Rows with robot tool calls
-- Begin --

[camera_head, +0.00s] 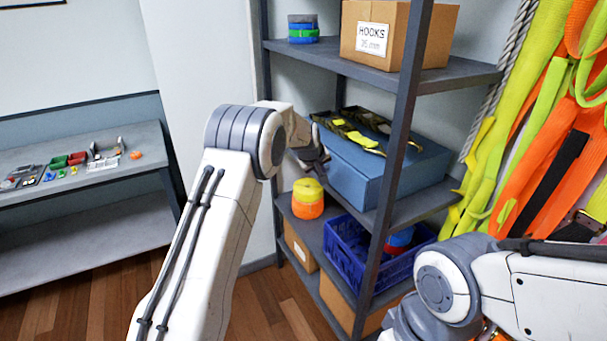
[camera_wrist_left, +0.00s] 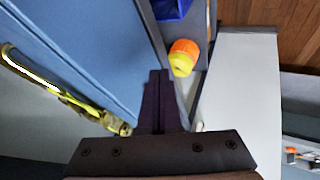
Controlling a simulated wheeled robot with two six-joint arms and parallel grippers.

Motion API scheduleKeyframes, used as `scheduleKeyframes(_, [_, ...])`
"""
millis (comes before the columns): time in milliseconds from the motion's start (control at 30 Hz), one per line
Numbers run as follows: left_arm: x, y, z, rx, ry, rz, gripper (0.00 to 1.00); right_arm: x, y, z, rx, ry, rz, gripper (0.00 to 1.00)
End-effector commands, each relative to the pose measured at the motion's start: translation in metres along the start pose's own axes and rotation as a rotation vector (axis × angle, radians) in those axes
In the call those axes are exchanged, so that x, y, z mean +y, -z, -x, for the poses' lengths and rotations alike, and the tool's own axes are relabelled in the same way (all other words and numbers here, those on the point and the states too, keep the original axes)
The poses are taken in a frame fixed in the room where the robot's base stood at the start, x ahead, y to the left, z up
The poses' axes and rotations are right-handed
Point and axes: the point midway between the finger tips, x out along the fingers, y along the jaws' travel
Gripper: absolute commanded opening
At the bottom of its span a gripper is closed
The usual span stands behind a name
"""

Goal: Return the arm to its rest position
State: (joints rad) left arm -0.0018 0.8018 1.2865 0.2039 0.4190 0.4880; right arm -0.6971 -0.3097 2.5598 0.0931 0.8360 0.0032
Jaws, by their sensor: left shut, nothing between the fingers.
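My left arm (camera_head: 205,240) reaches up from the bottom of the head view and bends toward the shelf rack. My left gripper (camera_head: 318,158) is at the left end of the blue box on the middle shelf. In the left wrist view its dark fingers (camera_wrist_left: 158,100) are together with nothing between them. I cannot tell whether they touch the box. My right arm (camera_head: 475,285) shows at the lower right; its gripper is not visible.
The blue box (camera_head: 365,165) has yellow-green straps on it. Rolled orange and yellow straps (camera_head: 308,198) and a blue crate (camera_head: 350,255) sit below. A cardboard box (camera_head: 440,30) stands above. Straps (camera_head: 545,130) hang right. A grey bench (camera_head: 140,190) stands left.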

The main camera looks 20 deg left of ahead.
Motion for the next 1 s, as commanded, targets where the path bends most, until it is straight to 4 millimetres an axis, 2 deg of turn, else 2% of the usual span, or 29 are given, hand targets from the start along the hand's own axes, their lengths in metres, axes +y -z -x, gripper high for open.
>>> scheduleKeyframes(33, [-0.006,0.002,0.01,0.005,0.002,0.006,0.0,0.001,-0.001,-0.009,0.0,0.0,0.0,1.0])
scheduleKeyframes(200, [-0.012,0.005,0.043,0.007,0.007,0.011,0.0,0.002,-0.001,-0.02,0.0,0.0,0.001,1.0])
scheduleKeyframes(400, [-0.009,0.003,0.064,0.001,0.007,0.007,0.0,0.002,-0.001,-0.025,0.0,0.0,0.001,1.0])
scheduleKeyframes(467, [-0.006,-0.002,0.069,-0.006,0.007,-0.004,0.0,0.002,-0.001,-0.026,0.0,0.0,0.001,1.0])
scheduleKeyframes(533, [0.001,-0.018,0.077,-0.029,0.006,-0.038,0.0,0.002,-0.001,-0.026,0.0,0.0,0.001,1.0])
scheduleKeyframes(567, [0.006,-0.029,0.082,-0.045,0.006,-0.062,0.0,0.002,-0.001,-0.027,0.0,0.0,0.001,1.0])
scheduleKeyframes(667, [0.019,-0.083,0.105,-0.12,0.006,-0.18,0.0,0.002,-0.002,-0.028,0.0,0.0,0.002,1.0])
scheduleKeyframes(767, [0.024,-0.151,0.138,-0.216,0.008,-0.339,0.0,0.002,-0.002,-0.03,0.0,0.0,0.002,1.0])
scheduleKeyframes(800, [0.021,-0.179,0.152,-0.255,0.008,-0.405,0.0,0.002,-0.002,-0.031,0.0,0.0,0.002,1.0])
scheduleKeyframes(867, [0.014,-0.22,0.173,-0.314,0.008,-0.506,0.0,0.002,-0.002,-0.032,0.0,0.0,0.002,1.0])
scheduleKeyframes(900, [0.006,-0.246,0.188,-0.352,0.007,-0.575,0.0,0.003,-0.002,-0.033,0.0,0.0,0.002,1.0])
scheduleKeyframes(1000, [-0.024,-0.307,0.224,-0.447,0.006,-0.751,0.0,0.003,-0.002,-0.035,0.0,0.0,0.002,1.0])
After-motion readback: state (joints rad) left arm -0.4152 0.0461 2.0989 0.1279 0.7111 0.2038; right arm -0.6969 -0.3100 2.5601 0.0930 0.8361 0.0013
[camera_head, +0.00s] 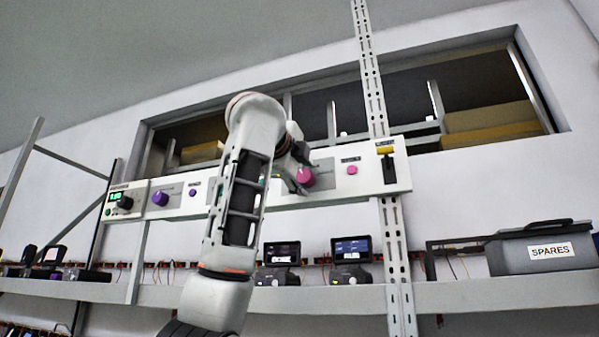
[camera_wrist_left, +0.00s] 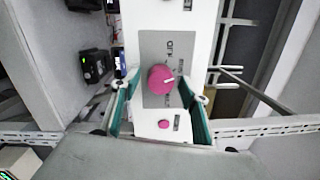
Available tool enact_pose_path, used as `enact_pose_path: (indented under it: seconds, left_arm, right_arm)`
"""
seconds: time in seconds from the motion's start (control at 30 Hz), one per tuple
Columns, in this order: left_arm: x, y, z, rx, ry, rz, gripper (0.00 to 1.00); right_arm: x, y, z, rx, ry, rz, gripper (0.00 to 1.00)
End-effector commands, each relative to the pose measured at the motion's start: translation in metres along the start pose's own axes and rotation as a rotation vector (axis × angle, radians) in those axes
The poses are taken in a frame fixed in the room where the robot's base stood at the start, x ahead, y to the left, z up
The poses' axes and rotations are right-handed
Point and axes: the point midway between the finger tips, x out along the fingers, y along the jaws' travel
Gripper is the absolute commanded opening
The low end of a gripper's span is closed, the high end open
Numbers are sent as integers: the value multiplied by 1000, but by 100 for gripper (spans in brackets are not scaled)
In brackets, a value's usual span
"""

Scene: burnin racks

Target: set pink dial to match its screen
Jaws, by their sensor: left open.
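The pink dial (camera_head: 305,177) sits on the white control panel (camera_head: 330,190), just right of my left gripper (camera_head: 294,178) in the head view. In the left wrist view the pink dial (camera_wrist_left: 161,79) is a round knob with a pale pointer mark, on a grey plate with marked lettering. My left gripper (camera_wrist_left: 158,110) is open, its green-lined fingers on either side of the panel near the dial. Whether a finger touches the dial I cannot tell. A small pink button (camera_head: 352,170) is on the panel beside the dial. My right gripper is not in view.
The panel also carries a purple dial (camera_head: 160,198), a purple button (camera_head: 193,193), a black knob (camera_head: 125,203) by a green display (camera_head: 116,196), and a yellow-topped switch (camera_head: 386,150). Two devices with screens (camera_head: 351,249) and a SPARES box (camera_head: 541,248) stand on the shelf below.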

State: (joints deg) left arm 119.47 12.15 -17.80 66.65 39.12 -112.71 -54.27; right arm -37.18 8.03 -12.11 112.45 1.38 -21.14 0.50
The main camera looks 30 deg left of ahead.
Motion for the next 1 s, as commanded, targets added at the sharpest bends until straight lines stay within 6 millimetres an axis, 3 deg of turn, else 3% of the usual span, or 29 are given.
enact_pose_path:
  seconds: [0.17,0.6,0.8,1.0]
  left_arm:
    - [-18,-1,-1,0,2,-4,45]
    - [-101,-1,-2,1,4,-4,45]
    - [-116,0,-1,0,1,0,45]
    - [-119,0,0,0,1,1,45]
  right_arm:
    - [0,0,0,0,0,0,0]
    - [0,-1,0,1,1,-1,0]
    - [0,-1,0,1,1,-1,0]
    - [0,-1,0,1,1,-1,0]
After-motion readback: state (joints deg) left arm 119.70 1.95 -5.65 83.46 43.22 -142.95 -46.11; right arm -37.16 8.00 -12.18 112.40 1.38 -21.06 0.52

-- End --

Reproduce the data above word for word from its first line through the line that holds "State: (joints rad)", both ends included; skip pictures.

**The result**.
[camera_head, +0.00s] 
[camera_wrist_left, +0.00s] 
Controlling a simulated wheeled robot with two six-joint arms and parallel grippers.

Motion API scheduleKeyframes, used as `scheduleKeyframes(_, [_, ...])`
"""
millis (comes before the columns): time in milliseconds from the motion's start (control at 30 Hz), one per line
Numbers run as follows: left_arm: x, y, z, rx, ry, rz, gripper (0.00 to 1.00); right_arm: x, y, z, rx, ry, rz, gripper (0.00 to 1.00)
End-effector commands, each relative to the pose measured at the motion's start: translation in metres along the start pose's own axes and rotation as a rotation vector (axis × angle, radians) in those axes
In the call those axes are exchanged, so that x, y, z mean +y, -z, -x, for the poses' lengths and rotations alike, and the tool's own axes are relabelled in the same way (all other words and numbers here, those on the point and the states too, keep the original axes)
The poses are taken in a frame fixed in the room where the robot's base stood at the start, x ahead, y to the left, z up
The poses' axes and rotations are right-handed
Point and axes: the point midway between the finger tips, x out along the fingers, y along the jaws' travel
Gripper: absolute commanded opening
At the bottom of its span a gripper is closed
The usual span stands behind a name
"""

Goal: Return the arm to its rest position
State: (joints rad) left arm -0.0018 0.8018 1.2865 0.2039 0.4190 0.4880; right arm -0.6971 -0.3097 2.5598 0.0931 0.8360 0.0032

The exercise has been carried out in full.